Fiscal 2019 Fourth Quarter Highlights
- Net sales of $432.3 million, up 6.3 percent
- Net loss of $11.0 million, or $0.11 per diluted share
- Adjusted net income(1) of $10.7 million, or $0.11 per diluted
share
- Adjusted earnings before interest, taxes, depreciation and
amortization(1) (EBITDA) of $36.2 million, or 8.4 percent of net
sales
- Net cash provided by operating activities of $37.1 million
Fiscal 2019 Fourth Quarter Consolidated
Results
Net sales were $432.3 million in the fiscal 2019
fourth quarter, an increase of 6.3 percent compared with $406.8
million in the same period last year. Sales under long-term
contracts increased, primarily due to higher chemical pass-through
revenue and related service fees. Ad-hoc sales were higher
year-over-year, primarily reflecting increased orders from major
customers.
Gross profit was $90.1 million in the fourth
quarter of fiscal 2019, compared with $98.8 million in the fiscal
2018 fourth quarter. The decrease in gross profit was primarily due
to a decline in gross margin, partially offset by higher sales
volume.
Selling, general and administrative (SG&A)

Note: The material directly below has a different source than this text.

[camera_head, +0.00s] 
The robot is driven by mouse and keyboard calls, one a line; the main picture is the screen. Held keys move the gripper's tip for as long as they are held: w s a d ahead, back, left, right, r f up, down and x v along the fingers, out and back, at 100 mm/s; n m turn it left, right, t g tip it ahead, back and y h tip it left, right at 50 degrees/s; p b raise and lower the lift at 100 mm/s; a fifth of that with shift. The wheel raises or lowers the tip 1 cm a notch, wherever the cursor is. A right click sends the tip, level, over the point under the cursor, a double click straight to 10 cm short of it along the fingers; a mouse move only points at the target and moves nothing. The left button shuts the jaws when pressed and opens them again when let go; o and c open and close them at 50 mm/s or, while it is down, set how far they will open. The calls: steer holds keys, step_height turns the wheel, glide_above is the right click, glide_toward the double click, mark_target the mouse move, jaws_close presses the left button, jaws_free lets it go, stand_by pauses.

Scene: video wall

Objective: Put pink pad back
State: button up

expenses totaled $86.0 million in the fiscal 2019 fourth quarter,
compared with $76.4 million in the same period last year,
reflecting expenses associated with the company’s previously
announced merger agreement with an affiliate of Platinum Equity
Advisors, LLC, a U.S.-based private equity firm, as well as costs
related to Wesco 2020 execution.
Income from operations totaled $4.1 million, or
0.9 percent of net sales, in the fiscal 2019 fourth quarter,
compared with $22.4 million, or 5.5 percent of net sales, in the
same period last year. The decline in income from operations
reflects higher SG&A expenses and lower gross profit.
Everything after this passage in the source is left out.